There is an entire room dedicated to the Chinese actress Anna May Wong, whose career bounced between playing the Lotus character and the Dragon Lady. Such limited roles did not diminish her star power. She went back to Europe after exhausting Hollywood and became a muse for more avant grade artists. Some of her gowns are shown, though they were very difficult to photograph (all the more reason for you to go!). Here is a terrible picture of a gorgeous costume:
The exhibit places a photograph of Anna wearing this exact dress right above it, as if she is looking down on her legacy from up above. Photographs near the ceiling also create another dimension in this exhibit, emphasizing the circular nature of the western-eastern relationship.
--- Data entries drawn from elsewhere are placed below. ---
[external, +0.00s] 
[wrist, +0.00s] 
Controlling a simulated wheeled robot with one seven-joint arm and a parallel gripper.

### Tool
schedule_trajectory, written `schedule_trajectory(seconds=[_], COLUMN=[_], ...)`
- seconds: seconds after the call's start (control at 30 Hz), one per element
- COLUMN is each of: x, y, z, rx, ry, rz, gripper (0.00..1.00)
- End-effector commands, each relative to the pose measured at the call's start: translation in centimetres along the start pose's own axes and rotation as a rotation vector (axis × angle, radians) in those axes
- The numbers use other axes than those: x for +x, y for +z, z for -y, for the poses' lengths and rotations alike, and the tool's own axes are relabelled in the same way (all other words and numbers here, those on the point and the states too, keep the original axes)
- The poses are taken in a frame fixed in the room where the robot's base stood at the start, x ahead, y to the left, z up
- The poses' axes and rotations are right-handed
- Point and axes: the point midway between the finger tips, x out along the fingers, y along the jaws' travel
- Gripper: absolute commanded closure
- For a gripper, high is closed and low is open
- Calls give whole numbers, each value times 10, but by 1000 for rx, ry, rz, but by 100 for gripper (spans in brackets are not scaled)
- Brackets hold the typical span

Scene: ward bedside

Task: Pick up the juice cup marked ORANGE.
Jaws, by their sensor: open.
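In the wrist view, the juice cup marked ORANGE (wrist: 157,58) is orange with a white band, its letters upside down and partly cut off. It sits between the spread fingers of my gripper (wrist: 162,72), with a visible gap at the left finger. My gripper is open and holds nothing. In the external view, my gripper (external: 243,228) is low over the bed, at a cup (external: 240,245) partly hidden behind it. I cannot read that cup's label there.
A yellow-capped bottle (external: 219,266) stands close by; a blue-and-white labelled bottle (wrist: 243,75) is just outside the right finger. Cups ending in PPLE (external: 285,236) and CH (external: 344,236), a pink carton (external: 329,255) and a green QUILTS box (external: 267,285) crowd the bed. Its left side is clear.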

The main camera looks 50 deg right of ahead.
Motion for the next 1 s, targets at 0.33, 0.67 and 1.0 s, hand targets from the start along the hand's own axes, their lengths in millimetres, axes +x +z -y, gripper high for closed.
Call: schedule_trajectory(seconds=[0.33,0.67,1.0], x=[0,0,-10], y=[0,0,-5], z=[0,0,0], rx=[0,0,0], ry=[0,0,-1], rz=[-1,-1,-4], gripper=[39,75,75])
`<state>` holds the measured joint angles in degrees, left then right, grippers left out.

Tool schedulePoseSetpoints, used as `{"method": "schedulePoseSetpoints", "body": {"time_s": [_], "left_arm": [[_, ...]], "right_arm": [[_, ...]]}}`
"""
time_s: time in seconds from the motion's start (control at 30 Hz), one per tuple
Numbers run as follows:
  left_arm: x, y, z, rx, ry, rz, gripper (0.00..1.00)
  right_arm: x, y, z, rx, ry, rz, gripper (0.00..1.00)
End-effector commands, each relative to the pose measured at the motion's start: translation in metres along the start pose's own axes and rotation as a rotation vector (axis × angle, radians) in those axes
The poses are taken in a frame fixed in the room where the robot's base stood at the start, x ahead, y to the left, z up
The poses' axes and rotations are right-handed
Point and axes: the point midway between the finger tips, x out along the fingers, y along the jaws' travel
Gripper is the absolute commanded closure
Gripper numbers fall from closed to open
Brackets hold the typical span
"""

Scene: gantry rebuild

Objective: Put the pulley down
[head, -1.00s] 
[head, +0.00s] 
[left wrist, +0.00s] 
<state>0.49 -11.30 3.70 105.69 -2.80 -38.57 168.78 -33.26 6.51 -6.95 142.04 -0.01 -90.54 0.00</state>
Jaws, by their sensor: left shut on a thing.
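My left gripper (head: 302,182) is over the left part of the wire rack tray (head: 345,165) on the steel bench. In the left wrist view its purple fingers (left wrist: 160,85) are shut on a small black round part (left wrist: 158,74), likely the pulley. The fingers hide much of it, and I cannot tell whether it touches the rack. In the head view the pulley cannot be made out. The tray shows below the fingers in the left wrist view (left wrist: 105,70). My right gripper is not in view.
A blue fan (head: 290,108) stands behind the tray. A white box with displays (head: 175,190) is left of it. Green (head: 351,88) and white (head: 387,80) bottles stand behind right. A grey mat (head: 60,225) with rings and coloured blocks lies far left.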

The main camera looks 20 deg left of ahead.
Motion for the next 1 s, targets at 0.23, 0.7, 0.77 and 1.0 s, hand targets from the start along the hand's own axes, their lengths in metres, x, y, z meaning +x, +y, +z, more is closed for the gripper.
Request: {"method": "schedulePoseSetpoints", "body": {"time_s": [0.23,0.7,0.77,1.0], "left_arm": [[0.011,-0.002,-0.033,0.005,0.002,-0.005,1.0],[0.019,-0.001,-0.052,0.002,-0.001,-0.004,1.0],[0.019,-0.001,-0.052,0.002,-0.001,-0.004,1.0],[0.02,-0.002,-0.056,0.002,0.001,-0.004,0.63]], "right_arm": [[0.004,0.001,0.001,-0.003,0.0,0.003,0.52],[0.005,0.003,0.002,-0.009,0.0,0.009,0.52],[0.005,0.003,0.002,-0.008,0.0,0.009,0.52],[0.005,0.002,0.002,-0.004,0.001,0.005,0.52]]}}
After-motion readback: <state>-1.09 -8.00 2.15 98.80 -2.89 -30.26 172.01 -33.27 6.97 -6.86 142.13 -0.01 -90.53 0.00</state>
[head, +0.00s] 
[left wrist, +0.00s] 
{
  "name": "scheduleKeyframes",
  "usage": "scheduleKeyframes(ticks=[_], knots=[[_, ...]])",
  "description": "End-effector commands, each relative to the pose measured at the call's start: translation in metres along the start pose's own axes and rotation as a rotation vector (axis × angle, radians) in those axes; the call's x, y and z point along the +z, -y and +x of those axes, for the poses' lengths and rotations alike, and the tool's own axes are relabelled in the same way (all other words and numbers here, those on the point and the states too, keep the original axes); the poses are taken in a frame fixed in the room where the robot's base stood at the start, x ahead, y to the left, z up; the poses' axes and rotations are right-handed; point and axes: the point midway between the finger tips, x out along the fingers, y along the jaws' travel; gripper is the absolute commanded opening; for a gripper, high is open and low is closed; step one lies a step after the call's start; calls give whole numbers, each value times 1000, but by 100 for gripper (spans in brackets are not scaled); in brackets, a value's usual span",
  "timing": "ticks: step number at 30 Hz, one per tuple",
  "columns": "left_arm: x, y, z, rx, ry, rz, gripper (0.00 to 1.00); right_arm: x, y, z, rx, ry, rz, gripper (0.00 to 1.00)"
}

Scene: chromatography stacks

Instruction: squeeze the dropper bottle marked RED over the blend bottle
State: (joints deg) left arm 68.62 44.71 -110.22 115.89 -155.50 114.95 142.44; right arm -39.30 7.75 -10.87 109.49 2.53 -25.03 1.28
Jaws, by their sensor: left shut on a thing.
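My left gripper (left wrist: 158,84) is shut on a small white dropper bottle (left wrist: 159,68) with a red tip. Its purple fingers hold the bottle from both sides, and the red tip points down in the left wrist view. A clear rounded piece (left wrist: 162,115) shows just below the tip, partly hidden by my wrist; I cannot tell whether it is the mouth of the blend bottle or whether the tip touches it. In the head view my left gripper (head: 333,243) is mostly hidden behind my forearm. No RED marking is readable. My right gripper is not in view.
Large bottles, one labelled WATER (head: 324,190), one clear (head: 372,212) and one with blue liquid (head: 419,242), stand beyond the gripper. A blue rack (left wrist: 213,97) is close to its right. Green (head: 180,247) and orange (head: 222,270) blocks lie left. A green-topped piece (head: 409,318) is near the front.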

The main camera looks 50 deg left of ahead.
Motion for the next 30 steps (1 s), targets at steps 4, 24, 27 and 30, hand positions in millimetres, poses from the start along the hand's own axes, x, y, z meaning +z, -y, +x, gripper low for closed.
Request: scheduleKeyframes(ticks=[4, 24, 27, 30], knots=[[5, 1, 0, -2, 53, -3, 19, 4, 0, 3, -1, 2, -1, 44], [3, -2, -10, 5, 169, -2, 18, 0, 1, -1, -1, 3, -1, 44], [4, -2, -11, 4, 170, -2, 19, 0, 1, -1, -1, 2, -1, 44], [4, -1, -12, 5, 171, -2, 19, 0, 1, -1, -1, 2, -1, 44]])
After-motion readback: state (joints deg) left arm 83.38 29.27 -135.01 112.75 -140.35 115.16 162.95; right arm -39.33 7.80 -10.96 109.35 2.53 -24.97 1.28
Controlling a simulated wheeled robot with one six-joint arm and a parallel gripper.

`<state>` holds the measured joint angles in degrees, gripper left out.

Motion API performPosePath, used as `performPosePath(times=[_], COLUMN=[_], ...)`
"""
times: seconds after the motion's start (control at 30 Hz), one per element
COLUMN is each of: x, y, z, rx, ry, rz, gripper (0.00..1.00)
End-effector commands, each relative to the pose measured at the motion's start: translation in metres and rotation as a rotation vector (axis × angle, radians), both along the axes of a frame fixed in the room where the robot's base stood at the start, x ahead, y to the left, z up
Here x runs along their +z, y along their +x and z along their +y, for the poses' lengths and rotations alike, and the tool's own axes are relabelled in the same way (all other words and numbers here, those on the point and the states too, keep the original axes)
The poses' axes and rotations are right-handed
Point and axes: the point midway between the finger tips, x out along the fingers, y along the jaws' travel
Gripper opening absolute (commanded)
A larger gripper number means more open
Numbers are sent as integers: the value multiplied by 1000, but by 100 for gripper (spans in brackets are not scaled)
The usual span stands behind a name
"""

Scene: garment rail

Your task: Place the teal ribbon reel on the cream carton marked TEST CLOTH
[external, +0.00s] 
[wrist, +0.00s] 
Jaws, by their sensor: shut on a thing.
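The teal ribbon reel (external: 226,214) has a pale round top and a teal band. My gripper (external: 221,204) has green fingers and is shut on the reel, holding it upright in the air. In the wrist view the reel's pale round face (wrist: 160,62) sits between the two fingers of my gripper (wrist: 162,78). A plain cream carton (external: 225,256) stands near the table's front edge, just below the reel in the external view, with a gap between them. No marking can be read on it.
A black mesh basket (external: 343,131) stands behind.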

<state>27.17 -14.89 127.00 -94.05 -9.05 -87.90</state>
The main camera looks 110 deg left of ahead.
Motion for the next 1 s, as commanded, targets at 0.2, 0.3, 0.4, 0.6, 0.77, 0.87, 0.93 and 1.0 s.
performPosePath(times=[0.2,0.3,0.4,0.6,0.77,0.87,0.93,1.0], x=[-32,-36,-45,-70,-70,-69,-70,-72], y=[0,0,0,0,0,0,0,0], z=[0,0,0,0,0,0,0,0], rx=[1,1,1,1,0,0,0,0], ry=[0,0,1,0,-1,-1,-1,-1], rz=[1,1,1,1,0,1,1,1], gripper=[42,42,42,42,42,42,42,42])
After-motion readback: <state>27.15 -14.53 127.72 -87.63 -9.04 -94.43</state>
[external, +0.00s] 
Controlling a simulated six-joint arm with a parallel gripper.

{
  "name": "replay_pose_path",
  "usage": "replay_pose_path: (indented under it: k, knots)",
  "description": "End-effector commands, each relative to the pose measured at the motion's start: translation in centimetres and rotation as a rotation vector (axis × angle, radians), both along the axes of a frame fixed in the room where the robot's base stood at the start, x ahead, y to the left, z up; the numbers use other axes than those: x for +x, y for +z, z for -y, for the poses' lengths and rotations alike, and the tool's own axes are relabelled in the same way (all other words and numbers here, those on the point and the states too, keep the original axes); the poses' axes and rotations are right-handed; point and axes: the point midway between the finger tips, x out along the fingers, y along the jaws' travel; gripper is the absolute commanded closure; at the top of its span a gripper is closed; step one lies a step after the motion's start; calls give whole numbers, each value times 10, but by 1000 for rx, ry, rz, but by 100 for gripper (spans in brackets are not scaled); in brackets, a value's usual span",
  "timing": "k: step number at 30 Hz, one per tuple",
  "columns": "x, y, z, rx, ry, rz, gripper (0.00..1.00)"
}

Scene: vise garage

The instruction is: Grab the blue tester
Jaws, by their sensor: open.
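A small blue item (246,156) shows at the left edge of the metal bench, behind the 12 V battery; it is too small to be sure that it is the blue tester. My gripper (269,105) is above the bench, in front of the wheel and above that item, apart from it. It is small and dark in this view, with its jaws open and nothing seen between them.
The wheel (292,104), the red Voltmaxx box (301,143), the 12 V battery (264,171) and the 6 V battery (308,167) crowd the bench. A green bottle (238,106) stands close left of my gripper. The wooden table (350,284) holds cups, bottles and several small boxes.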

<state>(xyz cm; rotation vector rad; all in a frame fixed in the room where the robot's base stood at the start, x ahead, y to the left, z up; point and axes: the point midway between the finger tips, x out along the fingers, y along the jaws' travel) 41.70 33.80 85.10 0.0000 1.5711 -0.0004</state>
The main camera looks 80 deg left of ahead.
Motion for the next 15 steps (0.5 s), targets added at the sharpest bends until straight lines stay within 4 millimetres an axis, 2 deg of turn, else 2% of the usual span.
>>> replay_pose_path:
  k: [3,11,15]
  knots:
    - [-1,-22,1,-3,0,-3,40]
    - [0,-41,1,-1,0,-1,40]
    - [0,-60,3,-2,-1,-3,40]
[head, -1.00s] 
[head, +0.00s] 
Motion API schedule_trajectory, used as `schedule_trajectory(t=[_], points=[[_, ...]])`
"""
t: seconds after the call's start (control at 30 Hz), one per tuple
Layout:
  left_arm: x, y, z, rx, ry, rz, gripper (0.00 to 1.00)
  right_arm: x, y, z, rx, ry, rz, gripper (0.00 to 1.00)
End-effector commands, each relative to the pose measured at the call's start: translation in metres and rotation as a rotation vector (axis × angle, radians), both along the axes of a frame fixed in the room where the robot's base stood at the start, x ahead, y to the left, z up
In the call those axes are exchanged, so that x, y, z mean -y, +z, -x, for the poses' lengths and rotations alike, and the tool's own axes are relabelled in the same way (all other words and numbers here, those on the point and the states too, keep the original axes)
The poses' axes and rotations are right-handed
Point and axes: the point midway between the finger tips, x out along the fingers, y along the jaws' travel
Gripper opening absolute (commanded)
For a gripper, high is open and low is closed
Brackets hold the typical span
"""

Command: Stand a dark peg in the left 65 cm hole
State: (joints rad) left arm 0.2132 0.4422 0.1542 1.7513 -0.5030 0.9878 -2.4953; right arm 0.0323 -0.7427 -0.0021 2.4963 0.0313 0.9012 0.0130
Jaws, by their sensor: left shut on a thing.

This is my FAVORITE dress in the entire exhibit. It is Chanel, which makes sense when you see the classic lines, tiny pleating, and (obviously) the use of black and white. The surrounding walls are lined with ancient Chinese writing. The dress mimics these scrolls and panels with inky black characters screen-printed onto silk fabric. Of all the non-Chinese designers, I thought that Chanel paid the best homage to the source. The small pleats echo the lines of Chinese dresses (we are shown these through videos playing throughout the exhibit). The characters are not arranged in lines, but the structure of the dress recalls the linearity of the source material. Aside from all that, it is a beautiful dress, and I want it.
This is only a small preview of a MASSIVE exhibit. I couldn’t photograph everything, partially because I was really enjoying seeing everything and kept forgetting to take pictures, and also because we were packed in there like sardines. In fact, five minutes before closing, I was buying a postcard when the cashier asked me how I liked the Anna Wintour section of the exhibit. I had no idea what she was talking about. Apparently, the show isn’t JUST on the second floor. There’s a whole other part in the Anna Wintour Costume wing downstairs. Oh well, guess I’ll just have to go back! And hopefully on a Wednesday at 10 AM this time… I like being alone when I look at art!